Indigenous communities across the country are some of the most vulnerable to the effects of climate change.
Relentless rains drive record floods and mud slides in B.C.’s Okanagan Valley, home to the Osoyoos Indian Band.
Thawing permafrost ruins meat caches and blocks access to traditional Inuit camping and hunting sites in Nunavut’s high Arctic, jeopardizing food security.
Invasive zebra and quagga mussels in the Great Lakes, drawn by warming water, decimate the plankton that feeds freshwater fish and destroy the local fishery, a traditional food source for the Indigenous communities.
These are only a few examples of the impact climate change is having on Indigenous communities across Canada. “Most municipalities in Canada are well into the planning of how to cope with climate change. Indigenous communities will be among the hardest hit, but don’t have the access to the data and solutions they need to properly prepare,” shares Joseph Wabegijig, coordinator of the Centre for Indigenous Community Infrastructure (CICI) and spokesperson for the National Indigenous Climate Compass project.
Colonialism and systemic racism have already resulted, for many, in isolation and deprivation. Water, road, airport, housing, and energy infrastructures in these communities are already under-resourced. Meeting the demand of climate change needs and adapting infrastructure to new realities cannot be done without meaningful partnerships and collaboration.
A tool created by Indigenous communities for Indigenous communities
“The National Indigenous Climate Compass is a much-needed tool,” says Wabegijig. “It is created by Indigenous communities for Indigenous communities to improve their infrastructure, safeguard clean water, build sturdier homes and gathering places, shift to renewable energy sources, and increase access to their communities.”
“It will support communities across Canada so they can adapt and thrive in the age of climate change.”
— Coordinator of the Centre for Indigenous Community Infrastructure
The NICC will help Indigenous communities map and track climate change risks that are specific to their region, as well as chart their strengths and potential opportunities. The goal of the compass is to use the collected data to drive community development projects. How the data is actionized will be determined by First Nations’, Inuit and Metis partners.
“This partnership with TD offers uOttawa researchers the opportunity to work with Indigenous communities using modern and traditional knowledge sharing in ways that will help communities mitigate and adapt to climate change,” says Jacline Nyman, Vice President, External Relations at the University of Ottawa. “The University continues its commitment to reconciliation and the greater Indigenization of our campus.”
CICI has partnered with Indigenous Tech.ai, an Indigenous-owned software and data analysis firm to develop the NICC, in addition to working closely with communities such as the Osoyoos Indian Band in British Columbia and partners across the country. The TD grant will be used to scale up the tool, making it accessible nationwide and connecting regional supports.

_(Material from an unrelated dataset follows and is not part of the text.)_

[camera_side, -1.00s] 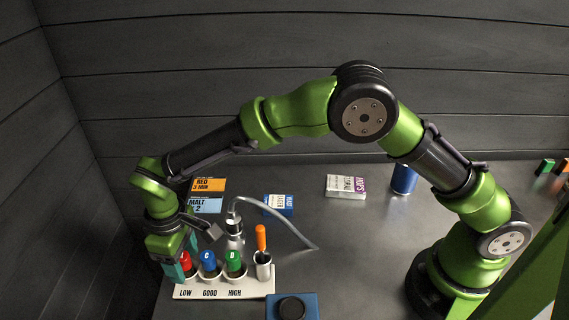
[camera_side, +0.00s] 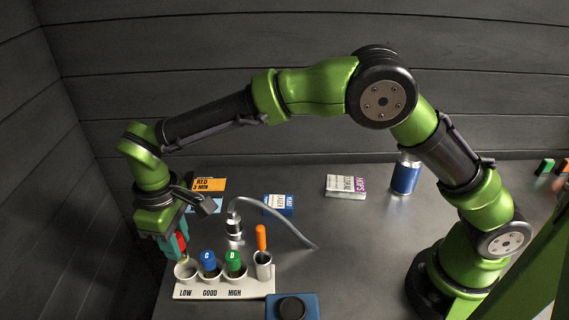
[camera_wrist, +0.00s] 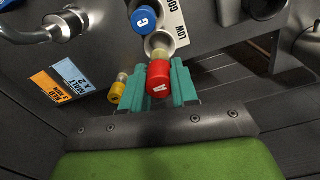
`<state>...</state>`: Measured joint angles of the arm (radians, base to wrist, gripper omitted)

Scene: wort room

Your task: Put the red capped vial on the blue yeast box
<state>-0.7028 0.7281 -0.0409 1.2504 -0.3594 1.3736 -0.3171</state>
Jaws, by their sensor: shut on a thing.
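My gripper (camera_side: 175,243) has teal fingers, shut on the red capped vial (camera_side: 183,241). It holds the vial above the LOW hole at the left end of the white rack (camera_side: 225,290). In the wrist view the vial's red cap (camera_wrist: 158,80), marked A, sits between the fingers (camera_wrist: 172,88). The fingers hide much of the vial's body in the side view. The blue yeast box (camera_side: 278,204) lies on the table behind the rack and to the right of my gripper. It is not visible in the wrist view.
Blue (camera_side: 208,260) and green (camera_side: 235,260) capped vials stand in the rack, beside an orange-handled tool (camera_side: 261,240). A metal fitting with a grey hose (camera_side: 270,213) curves before the box. A yellow capped vial (camera_wrist: 117,90) is near my fingers.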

Centre staff will build a NICC prototype, based on analyses of existing national and international databases, as well as community input, and return to communities to download specific profiles and teach community members to use the compass.
This project – and this grant – provide a unique opportunity to assist these under-resourced communities and have a lasting impact. “It will support communities across Canada so they can adapt and thrive in the age of climate change,” says Wabegijig.

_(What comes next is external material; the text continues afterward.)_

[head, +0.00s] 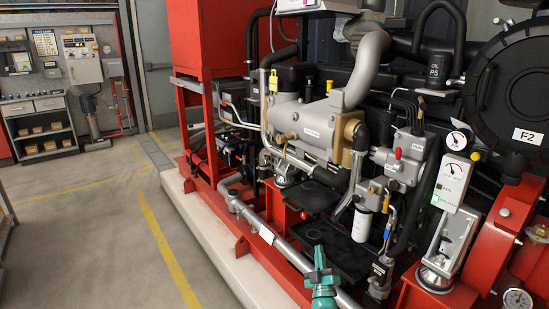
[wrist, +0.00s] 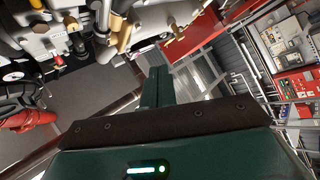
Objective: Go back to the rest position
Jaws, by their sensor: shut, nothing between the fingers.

In recent years, the University of Ottawa has undertaken a series of initiatives that have led to a greater Indigenization of campus and an increase in important research that can bring positive change in Indigenous communities. This includes the hiring of Indigenous professors, the creation of an Indigenous law certificate program Indigenous health research and the appointment of its first Indigenous chancellor.

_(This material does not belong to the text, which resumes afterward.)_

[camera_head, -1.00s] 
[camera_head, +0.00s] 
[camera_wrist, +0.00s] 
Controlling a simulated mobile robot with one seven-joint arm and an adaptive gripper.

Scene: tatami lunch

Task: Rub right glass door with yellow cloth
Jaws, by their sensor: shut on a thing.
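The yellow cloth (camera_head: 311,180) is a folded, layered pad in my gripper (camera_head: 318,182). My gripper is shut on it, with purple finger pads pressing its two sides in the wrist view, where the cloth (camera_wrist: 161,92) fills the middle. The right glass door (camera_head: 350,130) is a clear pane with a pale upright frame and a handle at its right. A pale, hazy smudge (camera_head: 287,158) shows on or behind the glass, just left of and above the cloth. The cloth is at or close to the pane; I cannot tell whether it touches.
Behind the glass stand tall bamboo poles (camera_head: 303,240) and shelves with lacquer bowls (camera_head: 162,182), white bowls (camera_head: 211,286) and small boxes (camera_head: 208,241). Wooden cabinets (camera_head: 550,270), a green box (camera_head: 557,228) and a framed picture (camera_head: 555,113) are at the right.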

About the Centre for Indigenous Community Infrastructure
The Centre for Indigenous Community Infrastructure is collaborative research hub that supports leading-edge research, respectful long-term stakeholders' engagement, knowledge exchange, and youth education to achieve sustainable and culturally acceptable infrastructure in Indigenous communities. Many of CICI’s areas of research directly address issues surrounding water quality, adapting infrastructure for climate change, renewable energy, housing, and rural infrastructure. CICI brings to the table researchers and partners of diverse backgrounds and creates connection within the government and public sector to address public policy and sustainable infrastructure research
About the TD Ready Challenge
The TD Ready Challenge offers ten grants ranging from $350,000 to $1 million to North American organizations who are striving to make a difference through innovative, impactful and measurable solutions. This year, the competition seeks to address solutions for hard hit communities impacted by climate change and infrastructure that can help mitigate the effects. The competition was held on December 15, 2022, in New York City.